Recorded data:
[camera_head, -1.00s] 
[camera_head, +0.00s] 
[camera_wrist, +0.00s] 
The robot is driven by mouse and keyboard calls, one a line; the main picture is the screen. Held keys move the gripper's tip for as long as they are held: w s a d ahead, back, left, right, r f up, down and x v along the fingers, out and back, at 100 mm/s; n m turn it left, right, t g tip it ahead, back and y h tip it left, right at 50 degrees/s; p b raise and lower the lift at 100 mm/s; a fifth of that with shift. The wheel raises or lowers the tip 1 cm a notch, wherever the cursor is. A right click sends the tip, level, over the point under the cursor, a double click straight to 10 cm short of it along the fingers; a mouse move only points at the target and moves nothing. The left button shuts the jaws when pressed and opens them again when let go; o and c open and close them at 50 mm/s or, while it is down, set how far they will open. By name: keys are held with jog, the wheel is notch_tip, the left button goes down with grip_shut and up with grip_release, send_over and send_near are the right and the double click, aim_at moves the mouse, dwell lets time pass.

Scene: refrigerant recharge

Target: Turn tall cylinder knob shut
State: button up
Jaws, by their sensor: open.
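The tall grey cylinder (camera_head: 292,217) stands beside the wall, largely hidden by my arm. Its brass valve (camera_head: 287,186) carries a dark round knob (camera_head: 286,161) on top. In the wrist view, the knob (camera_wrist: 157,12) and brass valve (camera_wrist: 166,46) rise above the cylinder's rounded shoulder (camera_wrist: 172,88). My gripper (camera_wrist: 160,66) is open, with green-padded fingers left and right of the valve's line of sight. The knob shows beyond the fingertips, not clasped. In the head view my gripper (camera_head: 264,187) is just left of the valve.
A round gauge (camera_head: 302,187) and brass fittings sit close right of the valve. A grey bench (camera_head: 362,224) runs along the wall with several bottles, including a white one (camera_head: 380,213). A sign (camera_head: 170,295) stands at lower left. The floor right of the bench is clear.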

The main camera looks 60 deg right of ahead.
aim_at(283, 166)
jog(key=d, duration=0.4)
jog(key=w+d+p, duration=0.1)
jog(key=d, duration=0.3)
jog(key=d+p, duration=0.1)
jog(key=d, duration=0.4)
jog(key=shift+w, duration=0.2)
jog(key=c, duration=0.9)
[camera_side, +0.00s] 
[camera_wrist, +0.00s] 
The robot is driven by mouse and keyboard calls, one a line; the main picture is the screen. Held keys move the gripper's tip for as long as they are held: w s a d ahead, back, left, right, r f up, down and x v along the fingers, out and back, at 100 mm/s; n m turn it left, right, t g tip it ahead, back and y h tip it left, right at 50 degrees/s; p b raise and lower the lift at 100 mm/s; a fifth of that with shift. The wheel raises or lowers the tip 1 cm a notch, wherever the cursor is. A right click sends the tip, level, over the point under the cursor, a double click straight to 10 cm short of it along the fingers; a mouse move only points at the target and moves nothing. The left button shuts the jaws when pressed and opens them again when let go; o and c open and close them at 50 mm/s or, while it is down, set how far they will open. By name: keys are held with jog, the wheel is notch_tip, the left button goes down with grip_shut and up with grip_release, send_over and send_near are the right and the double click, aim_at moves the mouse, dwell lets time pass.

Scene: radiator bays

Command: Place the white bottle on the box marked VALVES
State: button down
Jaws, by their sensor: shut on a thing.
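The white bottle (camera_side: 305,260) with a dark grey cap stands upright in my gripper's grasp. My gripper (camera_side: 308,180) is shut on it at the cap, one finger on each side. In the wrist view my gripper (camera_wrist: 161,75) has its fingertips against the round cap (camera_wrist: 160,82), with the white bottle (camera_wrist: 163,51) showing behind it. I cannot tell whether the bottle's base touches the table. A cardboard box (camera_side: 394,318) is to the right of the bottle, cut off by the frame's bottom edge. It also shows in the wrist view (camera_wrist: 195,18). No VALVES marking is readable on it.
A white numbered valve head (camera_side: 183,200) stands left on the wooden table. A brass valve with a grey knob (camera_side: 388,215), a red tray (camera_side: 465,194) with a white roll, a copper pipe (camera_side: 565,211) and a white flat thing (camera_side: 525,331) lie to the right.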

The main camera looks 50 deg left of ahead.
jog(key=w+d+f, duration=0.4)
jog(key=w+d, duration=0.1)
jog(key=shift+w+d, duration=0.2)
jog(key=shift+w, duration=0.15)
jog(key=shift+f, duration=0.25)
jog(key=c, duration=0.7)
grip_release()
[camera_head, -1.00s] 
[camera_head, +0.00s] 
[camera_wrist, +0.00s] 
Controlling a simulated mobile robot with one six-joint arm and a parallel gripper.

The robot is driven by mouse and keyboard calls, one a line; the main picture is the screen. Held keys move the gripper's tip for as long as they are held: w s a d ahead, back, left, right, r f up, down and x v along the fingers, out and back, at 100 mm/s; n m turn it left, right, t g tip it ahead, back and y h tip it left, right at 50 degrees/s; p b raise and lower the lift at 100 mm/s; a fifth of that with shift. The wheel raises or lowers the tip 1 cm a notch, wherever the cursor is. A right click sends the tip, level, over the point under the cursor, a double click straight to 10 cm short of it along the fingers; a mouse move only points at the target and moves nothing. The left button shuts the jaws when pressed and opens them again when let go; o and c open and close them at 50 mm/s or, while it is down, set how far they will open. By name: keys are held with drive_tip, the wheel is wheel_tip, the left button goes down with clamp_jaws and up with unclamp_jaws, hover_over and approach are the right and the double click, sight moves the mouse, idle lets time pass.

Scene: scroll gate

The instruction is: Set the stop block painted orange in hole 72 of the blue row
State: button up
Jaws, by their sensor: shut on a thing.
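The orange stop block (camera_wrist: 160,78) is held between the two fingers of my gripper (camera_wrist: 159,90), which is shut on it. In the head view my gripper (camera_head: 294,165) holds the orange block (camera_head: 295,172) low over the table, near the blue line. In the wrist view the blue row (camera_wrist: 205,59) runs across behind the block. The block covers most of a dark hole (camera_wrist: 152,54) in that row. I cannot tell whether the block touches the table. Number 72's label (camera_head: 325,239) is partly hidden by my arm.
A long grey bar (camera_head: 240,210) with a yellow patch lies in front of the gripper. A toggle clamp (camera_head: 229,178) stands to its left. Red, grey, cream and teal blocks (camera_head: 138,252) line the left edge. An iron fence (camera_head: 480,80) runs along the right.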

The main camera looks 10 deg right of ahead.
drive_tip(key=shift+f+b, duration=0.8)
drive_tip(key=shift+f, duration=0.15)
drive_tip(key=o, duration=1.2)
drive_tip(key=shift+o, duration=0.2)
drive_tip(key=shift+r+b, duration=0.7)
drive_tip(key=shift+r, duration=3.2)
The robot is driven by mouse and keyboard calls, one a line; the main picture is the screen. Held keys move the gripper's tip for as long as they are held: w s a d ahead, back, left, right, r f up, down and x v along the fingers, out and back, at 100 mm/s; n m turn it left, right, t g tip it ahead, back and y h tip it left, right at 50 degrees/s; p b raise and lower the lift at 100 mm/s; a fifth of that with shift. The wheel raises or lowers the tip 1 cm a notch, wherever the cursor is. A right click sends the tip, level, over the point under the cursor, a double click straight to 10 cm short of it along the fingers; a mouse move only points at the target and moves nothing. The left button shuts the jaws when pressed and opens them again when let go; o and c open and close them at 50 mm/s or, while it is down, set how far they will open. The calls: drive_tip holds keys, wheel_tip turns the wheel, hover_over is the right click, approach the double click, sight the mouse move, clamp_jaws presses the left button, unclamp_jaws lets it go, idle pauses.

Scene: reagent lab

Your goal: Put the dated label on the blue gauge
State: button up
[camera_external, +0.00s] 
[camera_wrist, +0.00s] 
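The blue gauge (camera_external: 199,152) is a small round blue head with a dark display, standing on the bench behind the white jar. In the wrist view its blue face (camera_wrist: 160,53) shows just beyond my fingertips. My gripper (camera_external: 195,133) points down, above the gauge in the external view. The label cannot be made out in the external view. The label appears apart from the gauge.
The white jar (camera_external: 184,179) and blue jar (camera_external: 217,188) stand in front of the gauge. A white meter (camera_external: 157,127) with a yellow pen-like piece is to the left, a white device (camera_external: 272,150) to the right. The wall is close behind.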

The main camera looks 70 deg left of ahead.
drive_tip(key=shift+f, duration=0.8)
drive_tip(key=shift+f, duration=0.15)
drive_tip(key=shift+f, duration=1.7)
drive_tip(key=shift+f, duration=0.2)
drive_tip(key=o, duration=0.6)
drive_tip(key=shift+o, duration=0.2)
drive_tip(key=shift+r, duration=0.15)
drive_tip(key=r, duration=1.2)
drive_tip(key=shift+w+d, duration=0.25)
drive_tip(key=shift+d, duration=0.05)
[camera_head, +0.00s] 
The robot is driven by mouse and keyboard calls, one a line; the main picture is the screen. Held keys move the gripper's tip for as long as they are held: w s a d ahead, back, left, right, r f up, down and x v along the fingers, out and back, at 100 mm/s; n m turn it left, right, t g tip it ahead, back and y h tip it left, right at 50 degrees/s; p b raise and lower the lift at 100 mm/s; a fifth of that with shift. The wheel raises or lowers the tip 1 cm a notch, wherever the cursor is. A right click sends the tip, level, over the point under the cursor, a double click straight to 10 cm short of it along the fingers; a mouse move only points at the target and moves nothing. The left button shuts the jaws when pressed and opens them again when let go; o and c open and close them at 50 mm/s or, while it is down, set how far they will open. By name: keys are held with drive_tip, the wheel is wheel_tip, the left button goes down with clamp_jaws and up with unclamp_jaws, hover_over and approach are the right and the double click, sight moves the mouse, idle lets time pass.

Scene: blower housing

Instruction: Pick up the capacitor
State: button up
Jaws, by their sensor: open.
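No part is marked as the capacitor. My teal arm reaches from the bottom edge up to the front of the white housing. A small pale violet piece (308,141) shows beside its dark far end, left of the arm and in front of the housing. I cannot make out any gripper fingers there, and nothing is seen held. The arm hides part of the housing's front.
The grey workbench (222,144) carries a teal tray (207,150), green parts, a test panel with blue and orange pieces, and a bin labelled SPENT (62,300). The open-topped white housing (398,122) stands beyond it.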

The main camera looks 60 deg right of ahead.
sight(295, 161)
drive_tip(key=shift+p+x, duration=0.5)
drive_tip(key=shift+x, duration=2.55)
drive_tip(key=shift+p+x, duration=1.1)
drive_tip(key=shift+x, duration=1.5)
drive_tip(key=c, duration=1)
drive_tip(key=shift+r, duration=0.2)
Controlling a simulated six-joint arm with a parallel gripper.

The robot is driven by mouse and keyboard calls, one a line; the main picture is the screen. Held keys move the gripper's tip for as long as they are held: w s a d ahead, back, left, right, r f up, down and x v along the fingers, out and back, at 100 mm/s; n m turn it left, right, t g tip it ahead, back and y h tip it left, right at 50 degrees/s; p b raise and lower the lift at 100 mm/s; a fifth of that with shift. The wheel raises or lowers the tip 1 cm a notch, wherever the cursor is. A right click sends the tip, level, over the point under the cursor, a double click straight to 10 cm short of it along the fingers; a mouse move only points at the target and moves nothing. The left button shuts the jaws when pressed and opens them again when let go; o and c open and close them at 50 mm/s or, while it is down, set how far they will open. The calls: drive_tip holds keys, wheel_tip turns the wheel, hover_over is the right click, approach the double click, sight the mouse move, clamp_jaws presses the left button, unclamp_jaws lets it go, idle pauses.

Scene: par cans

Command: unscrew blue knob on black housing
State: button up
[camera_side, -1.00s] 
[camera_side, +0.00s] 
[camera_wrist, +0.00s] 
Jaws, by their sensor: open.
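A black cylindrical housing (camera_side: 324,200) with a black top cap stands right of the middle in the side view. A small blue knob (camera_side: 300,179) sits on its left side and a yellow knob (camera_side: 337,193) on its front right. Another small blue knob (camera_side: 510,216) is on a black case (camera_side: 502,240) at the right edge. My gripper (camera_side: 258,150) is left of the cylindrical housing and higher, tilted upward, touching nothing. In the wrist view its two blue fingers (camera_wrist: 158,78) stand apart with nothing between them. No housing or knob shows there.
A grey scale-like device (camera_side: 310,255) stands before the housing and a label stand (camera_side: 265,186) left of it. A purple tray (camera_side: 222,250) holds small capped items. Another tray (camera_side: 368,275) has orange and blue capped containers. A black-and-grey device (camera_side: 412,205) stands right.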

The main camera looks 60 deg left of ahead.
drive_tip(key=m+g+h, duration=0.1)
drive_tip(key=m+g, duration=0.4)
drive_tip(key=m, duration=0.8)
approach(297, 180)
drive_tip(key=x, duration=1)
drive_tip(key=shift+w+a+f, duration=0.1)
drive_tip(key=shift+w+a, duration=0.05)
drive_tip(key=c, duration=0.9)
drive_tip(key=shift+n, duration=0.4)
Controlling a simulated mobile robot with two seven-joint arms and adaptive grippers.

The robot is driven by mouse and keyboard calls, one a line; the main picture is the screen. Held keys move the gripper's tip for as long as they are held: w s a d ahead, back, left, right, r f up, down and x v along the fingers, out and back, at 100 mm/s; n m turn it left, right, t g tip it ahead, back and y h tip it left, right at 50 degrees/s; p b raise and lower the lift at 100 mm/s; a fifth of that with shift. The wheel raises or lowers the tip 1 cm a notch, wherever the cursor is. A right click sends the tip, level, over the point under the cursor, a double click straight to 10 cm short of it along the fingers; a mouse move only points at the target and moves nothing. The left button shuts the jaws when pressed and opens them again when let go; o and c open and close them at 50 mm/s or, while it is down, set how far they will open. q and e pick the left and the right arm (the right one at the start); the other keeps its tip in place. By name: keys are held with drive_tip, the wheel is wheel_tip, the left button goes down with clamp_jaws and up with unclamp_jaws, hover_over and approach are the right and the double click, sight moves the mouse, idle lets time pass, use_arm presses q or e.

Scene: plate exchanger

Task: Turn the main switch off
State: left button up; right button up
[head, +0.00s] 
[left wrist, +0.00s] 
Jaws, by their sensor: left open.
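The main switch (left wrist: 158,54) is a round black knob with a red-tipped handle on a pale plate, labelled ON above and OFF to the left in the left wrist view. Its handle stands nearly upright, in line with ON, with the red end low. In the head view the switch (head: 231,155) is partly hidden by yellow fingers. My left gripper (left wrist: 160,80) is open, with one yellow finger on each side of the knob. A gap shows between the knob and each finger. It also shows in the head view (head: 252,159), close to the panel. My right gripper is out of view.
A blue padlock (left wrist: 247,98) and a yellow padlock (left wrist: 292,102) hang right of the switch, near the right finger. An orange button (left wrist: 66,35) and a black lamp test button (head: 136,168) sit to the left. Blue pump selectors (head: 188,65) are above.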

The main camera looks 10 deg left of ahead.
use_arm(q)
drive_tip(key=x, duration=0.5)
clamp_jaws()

*Instructions to follow*. Which lines above contain "joint"? Show each of them.

*Reply*.
Controlling a simulated mobile robot with one six-joint arm and a parallel gripper.
Controlling a simulated six-joint arm with a parallel gripper.
Controlling a simulated mobile robot with two seven-joint arms and adaptive grippers.

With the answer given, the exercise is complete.